Analytical analysis of the generation of a rotating driving magnetic field on the outer surface of a magnetic pinch load with a helical return current post

Abstract

A recently emerging approach adopts a directionally time-varying (rotating) magnetic field to drive a pinch load, aiming to mitigate the inherent magneto-Rayleigh-Taylor instability in dynamic $Z$ pinches. A helical return current post (RCP) serves as a functional structural element capable of generating the requisite driving magnetic field for this purpose in the load region. This paper first calculates the current azimuthally induced on the outer surface of a magnetically pinched load within this type of RCP using a zero-dimensional lumped-parameter circuit model. The results show that the induced current deviates significantly from the presumed “perfect” induced current (100% amplitude) as reported in the literature [S. A. Sorokin, Plasma Phys. Rep. 39, 139 (2013); P. F. Schmit et al., Phys. Rev. Lett. 117, 205001 (2016); G. A. Shipley et al., Phys. Plasmas 26, 102702 (2019); and P. C. Campbell et al., Phys. Rev. Lett. 125, 035001 (2020)], with an effective coefficient of current induction considerably less than 1. However, even when the load is fully compressed to the axis, the effective coefficient does not approach zero but rather converges to a finite value that solely depends on the aspect ratio of the RCP. This is quite favorable for the suppression of magneto-Rayleigh-Taylor instability in the $Z$ pinch. As for the pointlike $X$ pinch, the axial magnetic field does not tend to zero but a finite value, though the effective coefficient tends to zero, and this result may be used to suppress the instability in $X$ pinch and improve the time stability and spatiotemporal unity of hot spots. In addition, the anode and cathode plates have the potential to enhance the current induced in the load.

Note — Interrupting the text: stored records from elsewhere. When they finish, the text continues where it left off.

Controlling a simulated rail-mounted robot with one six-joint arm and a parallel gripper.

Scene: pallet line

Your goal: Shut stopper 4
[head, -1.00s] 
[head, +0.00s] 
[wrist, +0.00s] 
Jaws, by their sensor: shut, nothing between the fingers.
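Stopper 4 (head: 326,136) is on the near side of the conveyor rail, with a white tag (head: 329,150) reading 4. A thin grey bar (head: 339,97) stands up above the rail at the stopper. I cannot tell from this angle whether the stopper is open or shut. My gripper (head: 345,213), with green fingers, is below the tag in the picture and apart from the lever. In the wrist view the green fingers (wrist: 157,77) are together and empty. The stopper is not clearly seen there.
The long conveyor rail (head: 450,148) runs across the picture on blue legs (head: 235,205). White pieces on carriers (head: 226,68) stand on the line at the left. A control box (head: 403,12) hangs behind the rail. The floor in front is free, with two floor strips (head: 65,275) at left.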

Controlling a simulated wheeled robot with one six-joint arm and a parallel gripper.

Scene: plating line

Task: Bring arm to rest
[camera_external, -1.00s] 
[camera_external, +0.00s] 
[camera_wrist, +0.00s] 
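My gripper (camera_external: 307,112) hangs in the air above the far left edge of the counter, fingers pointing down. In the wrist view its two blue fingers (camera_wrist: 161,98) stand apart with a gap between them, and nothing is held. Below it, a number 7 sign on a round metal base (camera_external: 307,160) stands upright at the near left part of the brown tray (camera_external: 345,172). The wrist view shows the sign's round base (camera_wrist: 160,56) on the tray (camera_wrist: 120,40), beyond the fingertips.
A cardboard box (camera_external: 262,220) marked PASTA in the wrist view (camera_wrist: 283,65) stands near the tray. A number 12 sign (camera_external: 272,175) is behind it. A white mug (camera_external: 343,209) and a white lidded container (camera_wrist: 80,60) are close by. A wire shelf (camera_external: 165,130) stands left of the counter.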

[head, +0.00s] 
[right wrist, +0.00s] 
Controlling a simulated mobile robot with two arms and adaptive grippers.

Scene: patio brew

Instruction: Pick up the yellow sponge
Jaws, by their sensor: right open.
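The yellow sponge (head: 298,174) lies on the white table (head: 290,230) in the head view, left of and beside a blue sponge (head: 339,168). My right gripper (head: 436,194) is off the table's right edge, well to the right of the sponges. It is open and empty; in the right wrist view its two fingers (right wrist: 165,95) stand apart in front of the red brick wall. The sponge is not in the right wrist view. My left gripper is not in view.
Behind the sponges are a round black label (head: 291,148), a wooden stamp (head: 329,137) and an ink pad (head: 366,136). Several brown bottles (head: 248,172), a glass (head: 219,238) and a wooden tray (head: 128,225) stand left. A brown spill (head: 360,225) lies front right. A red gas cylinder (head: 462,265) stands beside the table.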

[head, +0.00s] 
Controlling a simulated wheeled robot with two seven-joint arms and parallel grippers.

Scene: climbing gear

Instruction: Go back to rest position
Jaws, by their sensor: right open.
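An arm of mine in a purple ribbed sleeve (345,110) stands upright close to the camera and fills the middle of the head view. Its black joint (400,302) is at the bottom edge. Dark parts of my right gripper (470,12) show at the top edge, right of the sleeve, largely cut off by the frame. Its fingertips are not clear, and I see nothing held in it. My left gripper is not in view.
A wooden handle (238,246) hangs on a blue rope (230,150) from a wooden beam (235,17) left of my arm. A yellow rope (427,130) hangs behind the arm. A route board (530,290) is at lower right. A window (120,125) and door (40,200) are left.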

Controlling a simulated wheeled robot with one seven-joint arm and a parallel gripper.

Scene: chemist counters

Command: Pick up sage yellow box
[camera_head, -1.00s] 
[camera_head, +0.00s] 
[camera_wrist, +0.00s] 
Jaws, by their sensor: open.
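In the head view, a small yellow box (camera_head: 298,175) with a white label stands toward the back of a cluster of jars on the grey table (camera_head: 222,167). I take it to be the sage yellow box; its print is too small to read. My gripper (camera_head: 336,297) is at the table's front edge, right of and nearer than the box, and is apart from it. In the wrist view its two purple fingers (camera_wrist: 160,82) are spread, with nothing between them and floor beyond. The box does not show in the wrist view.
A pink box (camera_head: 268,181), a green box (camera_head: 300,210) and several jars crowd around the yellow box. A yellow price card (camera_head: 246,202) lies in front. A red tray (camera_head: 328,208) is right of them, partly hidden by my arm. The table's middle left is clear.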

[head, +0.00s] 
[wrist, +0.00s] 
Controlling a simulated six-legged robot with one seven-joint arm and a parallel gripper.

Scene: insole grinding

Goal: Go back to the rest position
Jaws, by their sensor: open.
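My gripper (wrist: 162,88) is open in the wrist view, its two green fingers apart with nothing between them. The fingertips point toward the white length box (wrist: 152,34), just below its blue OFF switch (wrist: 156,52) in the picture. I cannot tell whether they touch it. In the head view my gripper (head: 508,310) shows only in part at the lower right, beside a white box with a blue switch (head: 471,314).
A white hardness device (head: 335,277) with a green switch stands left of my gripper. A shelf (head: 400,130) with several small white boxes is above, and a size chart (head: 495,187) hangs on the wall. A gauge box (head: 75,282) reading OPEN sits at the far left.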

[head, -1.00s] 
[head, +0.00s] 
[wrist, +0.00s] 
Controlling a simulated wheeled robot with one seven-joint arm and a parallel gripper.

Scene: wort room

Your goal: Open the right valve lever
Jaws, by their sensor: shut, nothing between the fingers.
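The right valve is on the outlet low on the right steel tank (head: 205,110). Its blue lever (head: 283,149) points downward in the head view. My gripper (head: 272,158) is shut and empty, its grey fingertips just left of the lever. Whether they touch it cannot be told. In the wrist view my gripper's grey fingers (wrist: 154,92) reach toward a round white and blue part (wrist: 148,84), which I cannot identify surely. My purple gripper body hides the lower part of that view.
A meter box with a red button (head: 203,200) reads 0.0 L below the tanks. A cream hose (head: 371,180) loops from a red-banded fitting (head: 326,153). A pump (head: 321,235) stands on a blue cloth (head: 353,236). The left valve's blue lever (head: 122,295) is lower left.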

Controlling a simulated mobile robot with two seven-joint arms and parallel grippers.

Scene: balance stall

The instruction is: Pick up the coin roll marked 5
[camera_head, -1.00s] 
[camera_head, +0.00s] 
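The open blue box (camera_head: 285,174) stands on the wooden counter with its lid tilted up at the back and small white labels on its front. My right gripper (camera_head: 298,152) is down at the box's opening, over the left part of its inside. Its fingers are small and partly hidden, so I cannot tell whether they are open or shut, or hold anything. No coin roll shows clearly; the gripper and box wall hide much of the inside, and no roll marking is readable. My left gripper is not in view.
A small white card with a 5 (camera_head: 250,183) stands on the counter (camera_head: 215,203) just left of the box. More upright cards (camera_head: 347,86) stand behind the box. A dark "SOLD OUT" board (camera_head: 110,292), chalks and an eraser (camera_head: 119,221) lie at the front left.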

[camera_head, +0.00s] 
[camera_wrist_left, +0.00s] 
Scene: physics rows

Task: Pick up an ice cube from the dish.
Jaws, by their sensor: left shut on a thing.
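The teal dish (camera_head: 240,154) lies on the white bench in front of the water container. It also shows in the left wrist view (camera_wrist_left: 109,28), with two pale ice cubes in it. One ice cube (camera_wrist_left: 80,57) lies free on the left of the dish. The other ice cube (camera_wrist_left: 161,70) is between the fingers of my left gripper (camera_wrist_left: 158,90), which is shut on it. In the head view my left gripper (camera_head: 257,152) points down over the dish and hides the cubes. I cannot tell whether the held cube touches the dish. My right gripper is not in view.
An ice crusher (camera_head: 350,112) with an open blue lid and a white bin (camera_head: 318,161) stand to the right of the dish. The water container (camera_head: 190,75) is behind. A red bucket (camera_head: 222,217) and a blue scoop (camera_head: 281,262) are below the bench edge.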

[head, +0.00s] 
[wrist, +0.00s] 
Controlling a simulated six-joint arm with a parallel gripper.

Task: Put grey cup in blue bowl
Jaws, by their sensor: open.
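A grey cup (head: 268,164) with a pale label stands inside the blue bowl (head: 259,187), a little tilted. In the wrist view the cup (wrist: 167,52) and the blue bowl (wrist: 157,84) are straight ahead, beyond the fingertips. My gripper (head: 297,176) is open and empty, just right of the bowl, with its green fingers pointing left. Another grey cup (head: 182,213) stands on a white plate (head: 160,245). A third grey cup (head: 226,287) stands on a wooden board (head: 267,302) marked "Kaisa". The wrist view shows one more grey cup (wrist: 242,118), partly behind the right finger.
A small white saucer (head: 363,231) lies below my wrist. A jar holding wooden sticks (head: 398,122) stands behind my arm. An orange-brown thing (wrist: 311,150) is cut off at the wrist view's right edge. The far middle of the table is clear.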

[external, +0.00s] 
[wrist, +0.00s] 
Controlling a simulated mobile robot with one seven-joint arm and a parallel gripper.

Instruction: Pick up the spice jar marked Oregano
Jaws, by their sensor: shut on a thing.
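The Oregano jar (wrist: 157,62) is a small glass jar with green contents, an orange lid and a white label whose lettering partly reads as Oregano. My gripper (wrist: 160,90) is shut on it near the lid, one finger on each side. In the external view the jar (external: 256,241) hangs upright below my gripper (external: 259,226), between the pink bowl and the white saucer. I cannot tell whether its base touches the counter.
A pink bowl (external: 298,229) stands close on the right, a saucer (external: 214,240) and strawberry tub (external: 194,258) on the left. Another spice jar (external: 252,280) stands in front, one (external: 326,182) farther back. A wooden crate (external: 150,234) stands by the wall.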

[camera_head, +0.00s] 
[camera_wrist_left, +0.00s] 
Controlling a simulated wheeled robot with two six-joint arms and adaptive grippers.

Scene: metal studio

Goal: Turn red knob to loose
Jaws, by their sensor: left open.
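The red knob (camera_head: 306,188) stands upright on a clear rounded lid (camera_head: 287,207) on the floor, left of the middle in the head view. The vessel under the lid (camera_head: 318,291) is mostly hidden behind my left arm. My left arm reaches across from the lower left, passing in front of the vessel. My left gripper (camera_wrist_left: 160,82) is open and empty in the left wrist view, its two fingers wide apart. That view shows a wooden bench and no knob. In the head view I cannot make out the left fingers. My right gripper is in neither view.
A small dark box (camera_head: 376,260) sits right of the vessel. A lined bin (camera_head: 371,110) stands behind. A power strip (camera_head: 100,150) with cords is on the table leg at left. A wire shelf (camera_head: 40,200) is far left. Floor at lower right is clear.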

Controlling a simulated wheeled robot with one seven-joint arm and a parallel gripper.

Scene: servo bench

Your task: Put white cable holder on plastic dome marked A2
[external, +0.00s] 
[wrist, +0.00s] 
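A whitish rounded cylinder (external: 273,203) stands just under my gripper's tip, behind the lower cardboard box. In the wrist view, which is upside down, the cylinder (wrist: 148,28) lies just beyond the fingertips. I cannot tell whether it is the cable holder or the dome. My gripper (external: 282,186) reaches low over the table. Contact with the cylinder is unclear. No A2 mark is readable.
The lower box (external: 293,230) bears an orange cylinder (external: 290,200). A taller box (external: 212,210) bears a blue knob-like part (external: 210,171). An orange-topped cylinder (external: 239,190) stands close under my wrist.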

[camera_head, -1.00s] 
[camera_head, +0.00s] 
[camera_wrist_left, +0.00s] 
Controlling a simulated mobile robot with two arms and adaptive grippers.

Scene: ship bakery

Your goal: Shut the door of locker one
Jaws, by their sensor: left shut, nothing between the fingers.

This paper then analyzes the axial distribution and time behavior of the induced current adopting an approximate analytical method and numerical integration and finds an approximate invariance that can be well characterized by $\delta t$, the product of the normalized skin depth and time. Similar values of $\delta t$ indicate similar axial distribution characteristics. When $\delta t$ is lower than, at, or higher than the critical region ($\sim 0.1–0.3$), the axial distribution appears dumbbell shaped, nearly flat, and arched, respectively. These distributively induced currents can be exploited to achieve quasispherical, near flat, and dumbbell-shaped implosions, respectively.